The Companies Act, 2013 (2013 Act) defines Collective Investment Management company (CIMC) for organizing, operating, and managing CIS. This company is registered with SEBI under the SEBI (Collective Investment Schemes) Regulations, 1999. According to SEBI Act 1992, CIS or arrangement is specified in section 11 AA that provide that scheme or arrangement which satisfied the condition referred to in section 2 or sub-section 2 A.

Osians Connoisseurs of Art (P) Limited v. Securities and Exchange Board of India (SEBI) [2020]

In this judgment, the Supreme Court noted that a CIS operated by a private trust is illegal and the same can be only floated by a collective investment management company and in no other form.

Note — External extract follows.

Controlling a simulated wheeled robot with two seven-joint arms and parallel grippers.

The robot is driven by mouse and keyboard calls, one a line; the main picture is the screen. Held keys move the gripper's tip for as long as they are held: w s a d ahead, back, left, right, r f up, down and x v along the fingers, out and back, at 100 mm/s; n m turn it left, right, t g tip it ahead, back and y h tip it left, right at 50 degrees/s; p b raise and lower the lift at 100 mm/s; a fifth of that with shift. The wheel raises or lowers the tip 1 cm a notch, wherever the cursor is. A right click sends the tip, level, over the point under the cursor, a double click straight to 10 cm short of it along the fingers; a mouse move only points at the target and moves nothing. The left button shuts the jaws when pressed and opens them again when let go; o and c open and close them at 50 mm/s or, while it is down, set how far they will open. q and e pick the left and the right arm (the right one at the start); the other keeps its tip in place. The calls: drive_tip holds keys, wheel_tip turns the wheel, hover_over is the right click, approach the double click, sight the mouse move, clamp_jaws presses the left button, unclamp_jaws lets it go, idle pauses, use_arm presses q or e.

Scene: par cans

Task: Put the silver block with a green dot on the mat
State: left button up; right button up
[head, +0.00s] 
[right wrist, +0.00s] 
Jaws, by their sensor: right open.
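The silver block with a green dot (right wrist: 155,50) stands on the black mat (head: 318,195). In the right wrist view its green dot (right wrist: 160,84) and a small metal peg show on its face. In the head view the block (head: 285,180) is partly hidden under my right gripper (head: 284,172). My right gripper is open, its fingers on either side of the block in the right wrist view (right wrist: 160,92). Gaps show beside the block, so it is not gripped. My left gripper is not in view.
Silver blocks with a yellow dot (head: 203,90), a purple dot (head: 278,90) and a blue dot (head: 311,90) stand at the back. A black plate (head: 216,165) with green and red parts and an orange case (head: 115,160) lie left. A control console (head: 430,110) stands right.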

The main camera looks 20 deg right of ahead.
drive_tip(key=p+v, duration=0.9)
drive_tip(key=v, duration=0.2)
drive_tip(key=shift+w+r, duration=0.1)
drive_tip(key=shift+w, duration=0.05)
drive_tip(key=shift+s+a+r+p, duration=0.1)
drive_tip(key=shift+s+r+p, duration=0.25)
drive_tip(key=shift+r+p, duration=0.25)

The case concerns two trust funds established respectively under the Indian Trusts Act, 1882. When SEBI asked the trustees to apply for certificates of registration as the investment comes under CIS, the trustees denied the same on the basis that the fund does not classify as CIS. The main argument was that since they conducted business by a trust, the restrictions of the SEBI Act under Section 12[1B] would not apply to them. The reason is, Section 11AA refers to the word company and not person.

Responding to this argument, the court observed that Section 12(1B) and the CIS Regulations particularly Regulation 2(h) defining Collective Investment Management Company (CIMC) states that “a company formed under the Companies Act of 1956 and registered with the Board under these regulations with the purpose of organizing, operating, and managing a collective investment scheme”. Further, Regulation 3 of the CIS Regulations states that CIS can only be carried out, sponsored, or launched by a CIMC that has received a certificate.

The court further noted that the statutory scheme of CIS is that it can only be floated by a person in the form of CIMC and not in any other form. Hence, it can be said that the term company is used in 11AA unlike 12(B) because the former was introduced five years after the latter and the CIS regulations came into force in 1999.

Lastly, the court noted that it is clear from the statutory scheme that the collective investment scheme of appellants which was carried out through a private Trust, would violate the said Statute and the CIS Regulations making it illegal.